Donald Woods Winnicott
(1896-1971) mostrou-se incansável também, na forma como, via rádio, se
dirigiu às mães, apelando ao fim do autoritarismo ao mesmo tempo que as
exortava ao amor, à ternura afectiva, não só no momento da amamentação ou da
papa, mas também nas ocasiões de limpeza e higiene. Winnicott sublinhou
que nenhuma dessas interacções pode ou deve ser obrigação ou rotina, mas, no
âmbito do amor de mãe, constituirá uma gratificante recompensa. E foi mais
longe: este elo afectivo edificante que é o amor materno, em cada uma destas
situações, será o alicerce das relações sociais futuras da criança. Também Alfred
Adler (1870-1937) o afirmara antes.
Refira-se, a título de curiosidade,
e pelo facto ter ocorrido ainda em 1946, o lançamento do livro Pocket
Book of Baby and Child Care, assinado por Benjamin Spock. Esta
obra viria reforçar a tónica do amor, naturalmente sensato e saudavelmente
descontraído, sem necessidade de recurso a fórmulas científicas; cuidado, no
entanto, com o “excesso de liberalismo”, alertaria Spock, em 1957, uma
vez que quem educa não pode demonstrar nunca falta de firmeza nem sequer
manifestar indecisão.
Todas estas notáveis
transformações progressivas, estas evoluções positivas, na forma de encarar,
dialecticamente, os filhos dos homens, apontam para o conceito de
transicionalidade.
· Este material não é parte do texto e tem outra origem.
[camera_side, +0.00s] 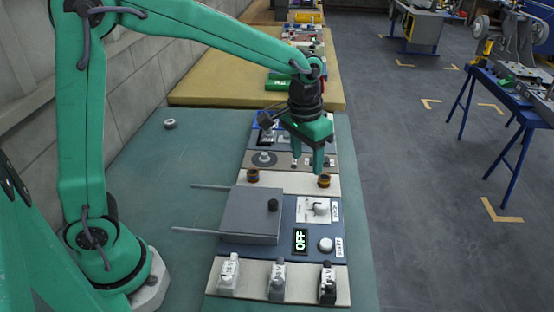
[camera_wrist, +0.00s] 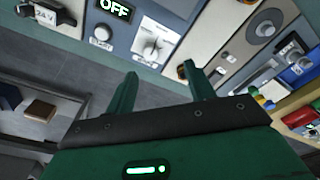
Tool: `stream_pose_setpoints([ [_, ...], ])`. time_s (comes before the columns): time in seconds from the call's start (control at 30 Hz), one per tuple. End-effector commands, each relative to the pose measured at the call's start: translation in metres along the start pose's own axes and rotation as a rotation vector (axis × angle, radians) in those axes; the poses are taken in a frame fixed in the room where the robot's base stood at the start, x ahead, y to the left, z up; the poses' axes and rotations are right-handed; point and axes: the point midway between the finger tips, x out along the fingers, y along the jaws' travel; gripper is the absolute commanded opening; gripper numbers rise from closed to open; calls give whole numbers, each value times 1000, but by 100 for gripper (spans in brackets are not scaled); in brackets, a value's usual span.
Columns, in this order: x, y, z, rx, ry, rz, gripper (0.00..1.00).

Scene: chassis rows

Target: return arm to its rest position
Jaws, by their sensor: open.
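My gripper (camera_side: 318,160) is a green two-finger one at the end of my green arm. It points down above the rows of panels on the bench, over the right side near a brown knob (camera_side: 324,181). In the wrist view my gripper's fingers (camera_wrist: 163,88) stand apart with nothing between them. The brown knob also shows beside the right finger in the wrist view (camera_wrist: 182,71). The fingers look apart from the panels, but the exact height is hard to tell. My arm reaches out from its base at the left.
A grey box (camera_side: 250,213) with two rods sits on the blue panel, beside a lit OFF display (camera_side: 300,240) and a white dial (camera_side: 320,208). Several switches line the front panel (camera_side: 252,283). The teal bench top (camera_side: 165,180) is mostly clear at left.

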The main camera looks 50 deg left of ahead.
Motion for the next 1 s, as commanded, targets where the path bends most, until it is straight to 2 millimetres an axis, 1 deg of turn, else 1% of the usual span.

Ora, Winnicott, enquanto profissional conhecedor,
dedicado, empenhado e atento, no que toca à problemática infantil, para além de
todo o seu protagonismo, criou e desenvolveu o conceito de “espaço
transicional”, como sendo a distância potencial verificada entre a mãe e o
bebé, na medida da aquisição consciente da integridade corporal deste e da
consequente escolha objectal tranquila; a criança deixou de integrar o objecto
materno, mas este deve estar sempre presente vinculativamente.
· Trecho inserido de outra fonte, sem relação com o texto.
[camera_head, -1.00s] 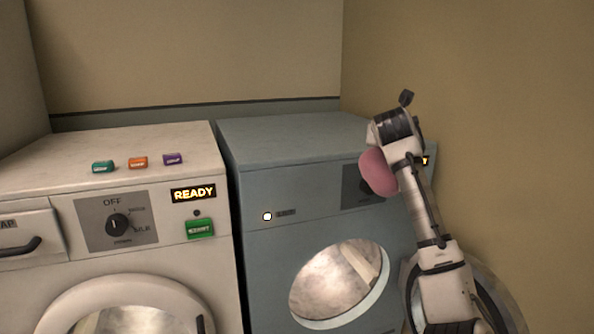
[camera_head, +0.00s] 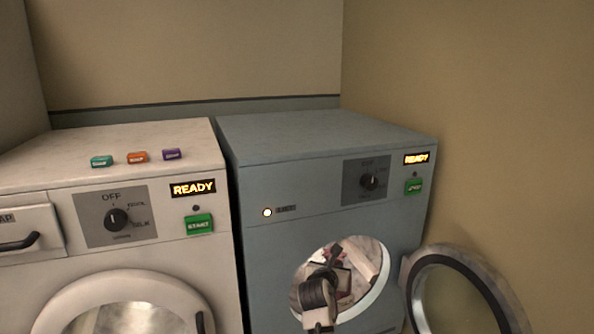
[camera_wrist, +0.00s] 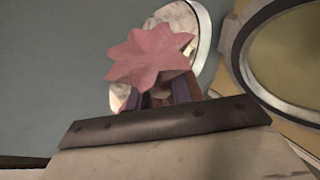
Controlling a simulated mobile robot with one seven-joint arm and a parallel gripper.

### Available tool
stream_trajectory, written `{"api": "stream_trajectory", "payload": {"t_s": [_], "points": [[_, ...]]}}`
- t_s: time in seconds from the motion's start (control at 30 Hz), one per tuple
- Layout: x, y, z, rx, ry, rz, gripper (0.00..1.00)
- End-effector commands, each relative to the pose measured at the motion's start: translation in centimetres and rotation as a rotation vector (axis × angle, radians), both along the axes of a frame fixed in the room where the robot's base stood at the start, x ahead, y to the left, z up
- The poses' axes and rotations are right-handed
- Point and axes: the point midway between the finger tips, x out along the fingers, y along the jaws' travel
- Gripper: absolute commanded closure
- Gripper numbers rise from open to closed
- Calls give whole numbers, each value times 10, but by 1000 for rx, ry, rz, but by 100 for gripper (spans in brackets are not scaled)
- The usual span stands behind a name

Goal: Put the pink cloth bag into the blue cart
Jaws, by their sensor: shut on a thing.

Crescer é difícil e doloroso, logo a
manutenção desse “espaço transicional” permite ao bebé, aliada a outros
recursos ou “objectos transicionais”, como a fralda, a ponta do lençol
ou a chupeta, vivências criativas saudáveis em extensão transformadora com
interacções intersubjectivas conseguidas, a caminho da construção do seu
universo simbólico. Se, pelo contrário, a criança sentir dificuldades na gestão
vivencial criativa desse espaço virtual, ficará comprometido o seu crescimento
mental, a liberdade e a autonomia, sobrevindo a estagnação, a fixação, devido à
insuportável ausência do objecto... É que só o culto do amor comedido, atento e
criativo, entre a mãe e o bebé, tem o dom de curar e fazer desabrochar.